Word definition: minute

Etimology


From Middle English mynute, minute, mynet, from Old French minute, from Medieval Latin minūta (“60th of an hour; note”). Doublet of menu and menudo.

noun


minute (plural minutes)

A unit of time which is one sixtieth of an hour (sixty seconds).

(informal) A short but unspecified time period.

A unit of angle equal to one-sixtieth of a degree.

(chiefly in the plural, minutes) A (usually formal) written record of a meeting or a part of a meeting.

A unit of purchase on a telephone or other similar network, especially a cell phone network, roughly equivalent in gross form to sixty seconds' use of the network.

A point in time; a moment.

A nautical or a geographic mile.

An old coin, a half farthing.

(obsolete) A very small part of anything, or anything very small; a jot; a whit.

(architecture) A fixed part of a module.

(slang, US, Canada, dialectal) A while or a long unspecified period of time

Examples


You have twenty minutes to complete the test.

Wait a minute, I’m not ready yet!

Synonyms: instant, jiffy, mo, moment, sec, second, tic

We need to be sure these maps are accurate to within one minute of arc.

Synonyms: minute of arc, sexagesm

Let’s look at the minutes of last week’s meeting.

The Clerk or 'recording Clerk' drafts a minute and then, or at a later time, reads it to the Meeting. Subsequent contributions are on the wording of the minute only, until it can be accepted by the Meeting. Once the minute is accepted, the Meeting moves on to the next item on the agenda.

If you buy this model, you’ll get 100 free minutes.

Tell her, that I some Certainty may bring; / I go this minute to attend the king.

[…] according to the Prophecies of him, which were so clear and descended to minutes and circumstances of his passion

Oh, I ain't heard that song in a minute!

“Man, I haven’t seen you in a minute,” he says, smiling still. “Maybe like two, three years ago?”

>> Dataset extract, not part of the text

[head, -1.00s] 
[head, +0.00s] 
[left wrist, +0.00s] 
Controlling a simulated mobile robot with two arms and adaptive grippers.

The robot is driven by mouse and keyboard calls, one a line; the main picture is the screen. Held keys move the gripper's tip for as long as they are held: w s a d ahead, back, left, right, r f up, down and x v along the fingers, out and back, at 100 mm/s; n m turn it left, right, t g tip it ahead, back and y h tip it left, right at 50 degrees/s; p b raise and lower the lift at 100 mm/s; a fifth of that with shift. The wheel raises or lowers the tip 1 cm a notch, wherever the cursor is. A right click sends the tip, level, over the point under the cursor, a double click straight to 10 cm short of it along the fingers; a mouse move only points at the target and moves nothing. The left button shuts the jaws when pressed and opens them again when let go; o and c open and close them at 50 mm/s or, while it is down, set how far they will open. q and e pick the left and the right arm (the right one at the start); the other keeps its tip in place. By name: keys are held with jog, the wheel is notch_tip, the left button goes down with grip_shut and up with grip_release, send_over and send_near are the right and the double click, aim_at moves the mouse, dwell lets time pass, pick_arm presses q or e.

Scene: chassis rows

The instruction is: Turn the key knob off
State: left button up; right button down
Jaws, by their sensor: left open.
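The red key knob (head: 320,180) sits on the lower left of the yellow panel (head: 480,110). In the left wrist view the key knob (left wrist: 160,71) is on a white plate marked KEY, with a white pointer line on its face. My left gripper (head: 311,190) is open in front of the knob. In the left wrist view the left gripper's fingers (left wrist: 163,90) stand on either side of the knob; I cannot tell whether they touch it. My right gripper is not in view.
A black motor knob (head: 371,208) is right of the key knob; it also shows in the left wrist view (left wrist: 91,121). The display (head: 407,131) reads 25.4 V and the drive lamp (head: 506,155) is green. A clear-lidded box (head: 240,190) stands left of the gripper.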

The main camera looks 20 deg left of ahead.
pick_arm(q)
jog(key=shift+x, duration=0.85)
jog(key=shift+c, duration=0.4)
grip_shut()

I seen Too$hort up there. Me and $hort ain't talked in a minute.

RON:I remember my first. I was a minute younger than you. […] I remember thinking, saying to myself..."This is the first time I'm eating as a person who killed someone."

verb


minute (third-person singular simple present minutes, present participle minuting, simple past and past participle minuted)

(transitive) Of an event, to write in a memo or the minutes of a meeting.

To set down a short sketch or note of; to jot down; to make a minute or a brief summary of.

Examples


I’ll minute this evening’s meeting.

I dare say there was a vast amount of minuting, memoranduming, and despatch-boxing, on this mighty subject.

On 17 November 1949 Jay minuted Cripps, arguing that trade liberalization on inessentials was socially regressive.

The Commander-in-Chief of Bomber Command, Sir Richard Peirse, was sceptical of its findings, minuting, ‘I don’t think at this rate we could have hoped to produce the damage which is known to have been achieved.’

Mr. Klingstadt, chief Auditor of the Admiralty of that city, sent for and examined them very particularly concerning the events which had befallen them; minuting down their answers in writing, with an intention of publishing himself an account of their extraordinary adventures.

The Empress of Russia, with her own hand, minuted an edict for universal tolerance.

Etimology


Borrowed from Latin minūtus (“small", "petty”), perfect passive participle of minuō (“make smaller”).

adjective


minute (comparative minuter, superlative minutest)

Very small.

Very careful and exact, giving small details.

Examples


Synonyms: infinitesimal, insignificant, minuscule, tiny, trace; see also Thesaurus:tiny

Antonyms: big, enormous, colossal, huge, significant, tremendous, vast

They found only minute quantities of chemical residue on his clothing.

Synonyms: exact, exacting, excruciating, precise, scrupulous; see also Thesaurus:meticulous

The lawyer gave the witness a minute examination.

The single-imaging optic of the mammalian eye offers some distinct visual advantages. Such lenses can take in photons from a wide range of angles, increasing light sensitivity. They also have high spatial resolution, resolving incoming images in minute detail.